Exercise requirements: Do not include the pictures; repeat the rest of the data exactly.

☆ ☆ ☆ ☆ ☆ ☆ ☆

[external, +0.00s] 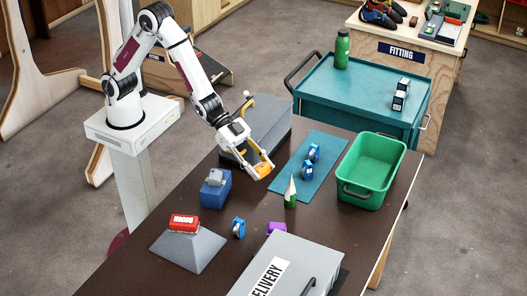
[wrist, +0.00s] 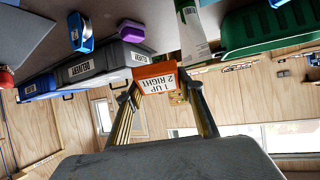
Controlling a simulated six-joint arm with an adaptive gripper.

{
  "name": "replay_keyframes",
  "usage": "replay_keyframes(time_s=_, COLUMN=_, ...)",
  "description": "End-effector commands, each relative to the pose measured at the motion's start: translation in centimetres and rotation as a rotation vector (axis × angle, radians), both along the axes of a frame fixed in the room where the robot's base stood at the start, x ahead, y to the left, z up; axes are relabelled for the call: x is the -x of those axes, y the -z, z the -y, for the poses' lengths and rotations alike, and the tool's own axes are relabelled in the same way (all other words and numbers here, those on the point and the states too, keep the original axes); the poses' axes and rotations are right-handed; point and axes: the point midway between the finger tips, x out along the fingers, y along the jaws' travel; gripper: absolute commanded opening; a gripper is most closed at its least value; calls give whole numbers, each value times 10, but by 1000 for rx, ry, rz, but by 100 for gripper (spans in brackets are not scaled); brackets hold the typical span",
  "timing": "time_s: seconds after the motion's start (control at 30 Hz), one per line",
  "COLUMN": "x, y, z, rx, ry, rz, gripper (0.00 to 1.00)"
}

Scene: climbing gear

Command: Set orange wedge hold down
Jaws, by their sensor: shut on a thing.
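The orange wedge hold (external: 265,169) is held in the air over the dark table, near the grey case and the left edge of the teal mat. My gripper (external: 258,172) is shut on it. In the wrist view the orange hold (wrist: 155,82) sits between my two fingers (wrist: 159,88), and a white label reading "1 UP 2 RIGHT" faces the camera. The hold's far side is hidden.
On the table (external: 150,232) are a blue block (external: 216,193), a red box (external: 184,222) on a grey pyramid, a blue device (external: 238,228), a purple block (external: 277,228), a delivery box (external: 295,262), a green-white cone (external: 291,192), a teal mat (external: 312,150) and a green crate (external: 368,178).

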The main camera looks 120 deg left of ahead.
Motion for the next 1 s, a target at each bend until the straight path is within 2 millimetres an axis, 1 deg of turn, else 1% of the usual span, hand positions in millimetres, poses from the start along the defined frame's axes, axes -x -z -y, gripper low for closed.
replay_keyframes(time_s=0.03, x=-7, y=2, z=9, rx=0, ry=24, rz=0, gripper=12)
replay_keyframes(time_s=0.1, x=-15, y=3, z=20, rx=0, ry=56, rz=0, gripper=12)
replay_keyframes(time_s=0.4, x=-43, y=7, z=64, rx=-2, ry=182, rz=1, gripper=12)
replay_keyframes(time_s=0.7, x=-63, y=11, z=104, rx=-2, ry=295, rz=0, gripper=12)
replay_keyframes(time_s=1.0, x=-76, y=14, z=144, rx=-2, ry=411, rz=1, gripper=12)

☆ ☆ ☆ ☆ ☆ ☆ ☆

Answer to the exercise:
[external, +0.00s] 
[wrist, +0.00s] 
Controlling a simulated six-joint arm with an adaptive gripper.

{
  "name": "replay_keyframes",
  "usage": "replay_keyframes(time_s=_, COLUMN=_, ...)",
  "description": "End-effector commands, each relative to the pose measured at the motion's start: translation in centimetres and rotation as a rotation vector (axis × angle, radians), both along the axes of a frame fixed in the room where the robot's base stood at the start, x ahead, y to the left, z up; axes are relabelled for the call: x is the -x of those axes, y the -z, z the -y, for the poses' lengths and rotations alike, and the tool's own axes are relabelled in the same way (all other words and numbers here, those on the point and the states too, keep the original axes); the poses' axes and rotations are right-handed; point and axes: the point midway between the finger tips, x out along the fingers, y along the jaws' travel; gripper: absolute commanded opening; a gripper is most closed at its least value; calls give whole numbers, each value times 10, but by 1000 for rx, ry, rz, but by 100 for gripper (spans in brackets are not scaled); brackets hold the typical span",
  "timing": "time_s: seconds after the motion's start (control at 30 Hz), one per line",
  "COLUMN": "x, y, z, rx, ry, rz, gripper (0.00 to 1.00)"
}

Scene: climbing gear

Command: Set orange wedge hold down
Jaws, by their sensor: shut on a thing.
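The orange wedge hold (external: 265,169) is held in the air over the dark table, near the grey case and the left edge of the teal mat. My gripper (external: 258,172) is shut on it. In the wrist view the orange hold (wrist: 155,82) sits between my two fingers (wrist: 159,88), and a white label reading "1 UP 2 RIGHT" faces the camera. The hold's far side is hidden.
On the table (external: 150,232) are a blue block (external: 216,193), a red box (external: 184,222) on a grey pyramid, a blue device (external: 238,228), a purple block (external: 277,228), a delivery box (external: 295,262), a green-white cone (external: 291,192), a teal mat (external: 312,150) and a green crate (external: 368,178).

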The main camera looks 120 deg left of ahead.
Motion for the next 1 s, a target at each bend until the straight path is within 2 millimetres an axis, 1 deg of turn, else 1% of the usual span, hand positions in millimetres, poses from the start along the defined frame's axes, axes -x -z -y, gripper low for closed.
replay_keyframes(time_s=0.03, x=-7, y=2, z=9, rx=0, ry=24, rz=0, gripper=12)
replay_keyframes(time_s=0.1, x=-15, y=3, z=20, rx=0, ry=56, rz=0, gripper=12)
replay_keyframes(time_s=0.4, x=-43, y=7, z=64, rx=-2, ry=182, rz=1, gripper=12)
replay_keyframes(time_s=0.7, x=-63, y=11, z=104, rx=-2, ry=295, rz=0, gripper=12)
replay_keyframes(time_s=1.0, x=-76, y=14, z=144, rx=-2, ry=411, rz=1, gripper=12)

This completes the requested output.